Your copy of the material must match it exactly, except that pictures are dropped.

■ Provided material:
++++
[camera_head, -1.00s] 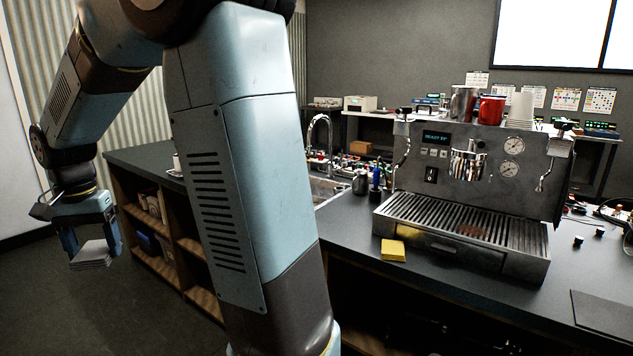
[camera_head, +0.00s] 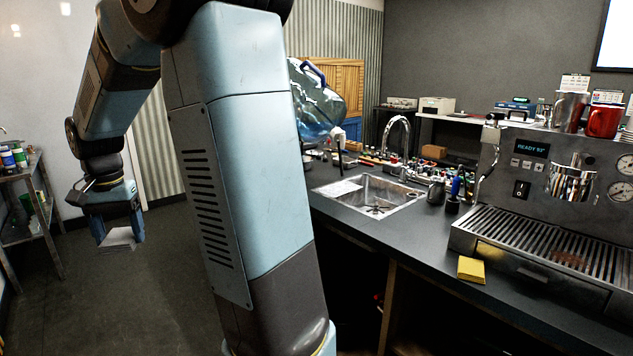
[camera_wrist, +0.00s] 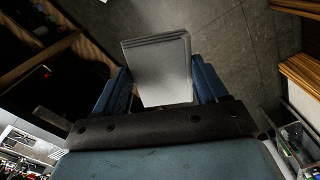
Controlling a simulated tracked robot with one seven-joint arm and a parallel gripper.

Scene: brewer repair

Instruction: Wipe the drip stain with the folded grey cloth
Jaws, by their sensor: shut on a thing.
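My gripper (camera_head: 120,238) is at the left of the head view, over open floor and well away from the counter. It is shut on the folded grey cloth (camera_head: 121,240), which hangs below the fingers. In the wrist view the cloth (camera_wrist: 160,68) is a light grey folded stack between the two blue fingers. A reddish-brown drip stain (camera_head: 570,258) shows on the slatted drip tray (camera_head: 520,236) of the coffee machine at the right of the head view.
A yellow sponge-like block (camera_head: 471,270) lies on the counter (camera_head: 400,235) before the machine. A sink (camera_head: 372,193) with a tap is left of it. A shelf (camera_head: 30,215) with bottles stands at far left. Floor around the gripper is clear.
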++++
■ Written solution:
[camera_head, -1.00s] 
[camera_head, +0.00s] 
[camera_wrist, +0.00s] 
Controlling a simulated tracked robot with one seven-joint arm and a parallel gripper.

Scene: brewer repair

Instruction: Wipe the drip stain with the folded grey cloth
Jaws, by their sensor: shut on a thing.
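My gripper (camera_head: 120,238) is at the left of the head view, over open floor and well away from the counter. It is shut on the folded grey cloth (camera_head: 121,240), which hangs below the fingers. In the wrist view the cloth (camera_wrist: 160,68) is a light grey folded stack between the two blue fingers. A reddish-brown drip stain (camera_head: 570,258) shows on the slatted drip tray (camera_head: 520,236) of the coffee machine at the right of the head view.
A yellow sponge-like block (camera_head: 471,270) lies on the counter (camera_head: 400,235) before the machine. A sink (camera_head: 372,193) with a tap is left of it. A shelf (camera_head: 30,215) with bottles stands at far left. Floor around the gripper is clear.

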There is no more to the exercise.